Tuesday, November 25, 2014

P.S: You ain’t God


Bode and Solape had been together for three years when he asked her to marry him. Oh, how happy Solape was, especially when she stared at the beautiful rock that donned the middle finger of her left hand. Plans were falling into place and they both were excited about their future together. Up until Bode told Solape about his own personal plans for her; she would have to resign from her firm so she could concentrate on being an effective wife to him and mother to their children. Bode never really liked Solape wearing make-up or hair extensions and if they were getting married, she had to throw out her make-up box and wear her hair natural. He also told her about his preference for skirts and dresses, he never really thought trousers were an appropriate clothing choice for women. Apparently, Solape was overweight too, thus she needed to hit the gym every day and quit all the sweets and chocolates she loved to munch on. What’s more, she had to do this before they got married or he would have to break their engagement.

Then Solape began to remember all the subtle snide remarks he had made about her hair and make-up, how when she asked him how she looked, he would just give a passing compliment. How when she complained about the demands of her job, he would smile and tell her she only had to endure for a little while.  I guess Bode thought since he had given Solape a ring, he had earned a god-given right to also run her life. See, some people be thinking that being in a relationship or marriage gives them the license to become Jesus, they forget those shoes are just too huge to fill.

There is a MARKED difference between manipulation and influence; whilst the former is coerced and evil, the latter is genuine and productive. I think it is plain arrogant to think we can change other people; how well have we even changed ourselves? If you would be honest, you would own up to the many times you have been frustrated simply because you have tried so hard to change certain things about yourself to no avail. Those bad habits, addictions, bad behavior, I can’t count how many times I made resolutions that I didn’t honour or how self-talk only got me thus far. It takes a higher power to cause real and lasting change, that kind of transformation that is too good to be true.


We often tend to forget an important element in transformation; the willingness of the individual. Willingness cannot be obtained from manipulation or ultimatums but from a genuine realization of the need for change and a deep hunger to leave the status quo. However, willingness though important is only the starting point.

Change is such a beautiful gift; it is indeed a blessing that we can live better lives when we make a decision to do/be different. Just imagine what living would be like if we all had to stay the same, unable to do anything to alter our situations, frustrating doesn’t even begin to describe it. Truly, the awareness of such an opportunity provides the motivation I need to get out of bed on some mornings as I draw strength from the endless possibilities in the horizon.

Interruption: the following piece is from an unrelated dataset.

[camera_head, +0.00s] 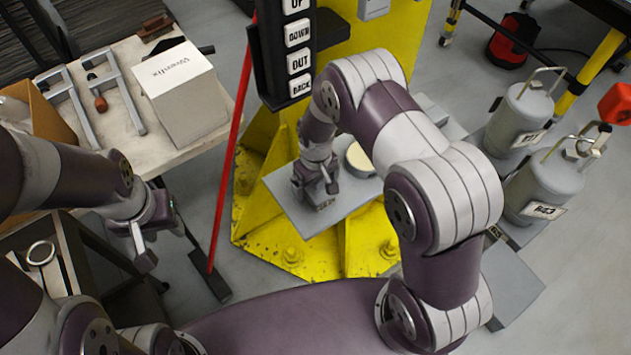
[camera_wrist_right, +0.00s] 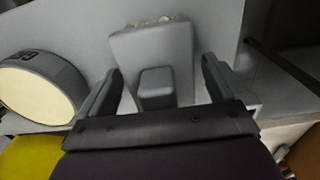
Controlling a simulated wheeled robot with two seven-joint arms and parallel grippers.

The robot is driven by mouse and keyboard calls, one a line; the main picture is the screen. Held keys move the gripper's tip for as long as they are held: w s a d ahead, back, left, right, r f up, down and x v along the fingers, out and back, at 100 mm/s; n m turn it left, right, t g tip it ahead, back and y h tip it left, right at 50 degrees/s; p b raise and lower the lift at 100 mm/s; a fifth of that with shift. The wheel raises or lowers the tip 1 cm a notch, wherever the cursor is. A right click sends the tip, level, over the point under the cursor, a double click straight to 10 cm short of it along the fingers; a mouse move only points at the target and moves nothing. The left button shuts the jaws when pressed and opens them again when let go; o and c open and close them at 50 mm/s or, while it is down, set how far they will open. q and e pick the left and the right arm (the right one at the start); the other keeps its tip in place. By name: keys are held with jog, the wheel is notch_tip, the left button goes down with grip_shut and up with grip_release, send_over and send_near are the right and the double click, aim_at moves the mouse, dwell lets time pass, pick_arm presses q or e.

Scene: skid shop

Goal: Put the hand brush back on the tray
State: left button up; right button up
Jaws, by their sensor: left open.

The problem with trying to change people though is that it is most times selfish. We can argue and try to rationalize how noble our intentions are but the reality is that we have a preferred stereotype for the other party and they don’t look like it. So we nag, we prod, we push, we threaten, we cajole, we manipulate, we demand, we blackmail, we do all sorts just to get that person to give up who they are for who we want them to be. Then we begin to wonder why there is resentment, why they avoid us, why they clam up when we are around, why the sparkle seems to have dimmed from their eyes and why they seem to be more stubborn than they were. 


Perhaps, if we remembered that we didn’t create humans, we might also recognize that we have no right to tell them who/what to be. Some would even say, ‘if you really love me, you would do what I ask’. Now, that is a warped definition of love as 1 Corinthians 13: 5 says, ‘love does not demand its own way and it is not irritable’.

I do get that sometimes, we have genuine concern for people who are making poor choices. One of the benefits of our relationships is in our ability to influence people and have positive impact on them. Indeed, it is a great testimony that people learn to live better lives after they meet us but we don’t achieve that by being forceful or manipulative. Influence does not erode the other person’s will; it educates it to consider a different choice.

What if we just learnt to accept people for who they are without pressuring them to be different? What if we just decided what we couldn’t cope with and did the other person a favour by pursuing the kind we really want? What if we just loved people by not trying to control them?

The best way to elicit change from other people is not to concentrate on them but on you. You have heard that saying, ‘Be the change you want to see’, it’s not overrated at all. Let your light so shine that they yearn to have what you got going on. Try to adapt, make some changes in yourself and watch how the other person responds. More often than not, changing one’s self is a seed sown to reap changes in others but remember, to have true and lasting change, you need more than your will power.

If there is anything thing I have learnt, it is that the only person I can control is myself and truly, the only person I need to control is myself.